Data >>
┌──

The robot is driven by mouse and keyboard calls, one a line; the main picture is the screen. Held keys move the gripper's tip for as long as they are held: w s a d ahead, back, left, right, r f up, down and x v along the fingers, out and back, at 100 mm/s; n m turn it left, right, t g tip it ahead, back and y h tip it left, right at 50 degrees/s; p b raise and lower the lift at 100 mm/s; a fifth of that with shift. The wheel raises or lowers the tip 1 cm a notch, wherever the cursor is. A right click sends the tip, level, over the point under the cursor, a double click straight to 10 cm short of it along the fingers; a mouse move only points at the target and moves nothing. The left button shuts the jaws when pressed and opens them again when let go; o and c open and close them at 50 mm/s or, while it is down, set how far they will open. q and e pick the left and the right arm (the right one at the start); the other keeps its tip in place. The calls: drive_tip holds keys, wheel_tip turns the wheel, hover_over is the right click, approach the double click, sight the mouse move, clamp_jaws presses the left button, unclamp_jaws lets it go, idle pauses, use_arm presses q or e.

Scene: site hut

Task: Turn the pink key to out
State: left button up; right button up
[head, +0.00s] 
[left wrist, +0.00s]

└──

Exercise >> Write out the lines above, starting at the line that contains "Scene: site hut" and ending with the final line, and nothing else; copy them exactly.

Solution >>
Scene: site hut

Task: Turn the pink key to out
State: left button up; right button up
[head, +0.00s] 
[left wrist, +0.00s]

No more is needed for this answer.